» **Set task**: Look for the string "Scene" in the lines and copy each line that has it.

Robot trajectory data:
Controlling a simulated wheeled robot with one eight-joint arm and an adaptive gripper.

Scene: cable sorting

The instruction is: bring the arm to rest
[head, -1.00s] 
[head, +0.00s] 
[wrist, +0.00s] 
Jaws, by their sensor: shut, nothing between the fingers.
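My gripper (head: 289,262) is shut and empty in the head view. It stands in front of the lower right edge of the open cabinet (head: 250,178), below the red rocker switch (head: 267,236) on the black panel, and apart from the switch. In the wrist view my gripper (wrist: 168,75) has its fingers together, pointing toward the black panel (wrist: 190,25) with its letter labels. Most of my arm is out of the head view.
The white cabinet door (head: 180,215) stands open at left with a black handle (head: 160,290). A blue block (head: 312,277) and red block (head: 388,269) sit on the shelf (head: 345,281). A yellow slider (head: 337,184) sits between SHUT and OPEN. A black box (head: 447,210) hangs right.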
* * *
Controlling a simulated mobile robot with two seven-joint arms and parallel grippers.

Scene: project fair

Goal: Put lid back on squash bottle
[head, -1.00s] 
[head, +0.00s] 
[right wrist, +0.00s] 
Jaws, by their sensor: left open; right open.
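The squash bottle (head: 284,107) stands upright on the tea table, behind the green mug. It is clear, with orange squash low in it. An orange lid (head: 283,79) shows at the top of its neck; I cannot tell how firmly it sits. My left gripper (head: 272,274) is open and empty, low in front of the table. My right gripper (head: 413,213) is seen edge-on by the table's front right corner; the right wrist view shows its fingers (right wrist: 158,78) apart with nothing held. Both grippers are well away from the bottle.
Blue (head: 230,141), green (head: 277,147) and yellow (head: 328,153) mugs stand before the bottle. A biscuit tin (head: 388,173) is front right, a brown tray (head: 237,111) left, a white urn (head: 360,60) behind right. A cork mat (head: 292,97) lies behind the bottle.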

» **Correct answer**:
Scene: cable sorting
Scene: project fair

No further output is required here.